- [Problem to solve] From the first line of the data below through the line holding "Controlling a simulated", output each line exactly and leave the pictures out.

[Begin]

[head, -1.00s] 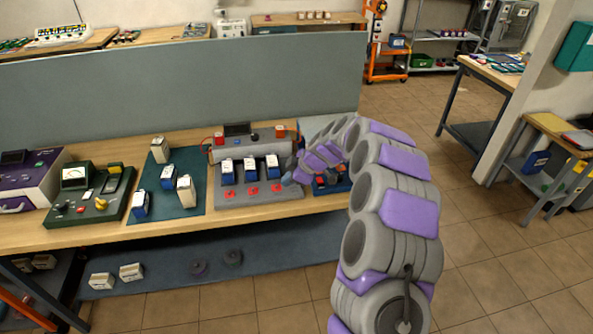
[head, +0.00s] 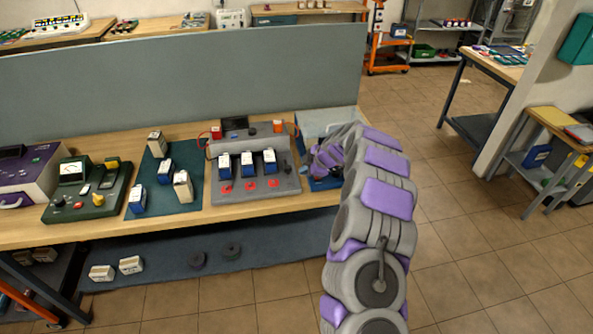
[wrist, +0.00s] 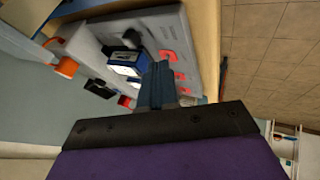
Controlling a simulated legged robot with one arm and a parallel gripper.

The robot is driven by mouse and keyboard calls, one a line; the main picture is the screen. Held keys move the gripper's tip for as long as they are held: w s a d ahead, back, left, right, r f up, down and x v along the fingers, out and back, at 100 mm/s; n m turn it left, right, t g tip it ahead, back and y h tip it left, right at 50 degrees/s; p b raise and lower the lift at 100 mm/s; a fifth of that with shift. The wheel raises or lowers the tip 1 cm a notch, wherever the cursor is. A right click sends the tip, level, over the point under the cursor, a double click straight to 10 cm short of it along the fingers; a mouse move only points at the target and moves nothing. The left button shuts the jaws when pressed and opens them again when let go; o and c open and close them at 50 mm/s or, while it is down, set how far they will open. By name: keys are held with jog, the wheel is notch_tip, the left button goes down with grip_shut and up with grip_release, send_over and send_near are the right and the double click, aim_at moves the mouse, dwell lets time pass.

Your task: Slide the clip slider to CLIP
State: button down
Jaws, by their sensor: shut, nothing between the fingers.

[End]

- [Written answer]
[head, -1.00s] 
[head, +0.00s] 
[wrist, +0.00s] 
Controlling a simulated legged robot with one arm and a parallel gripper.

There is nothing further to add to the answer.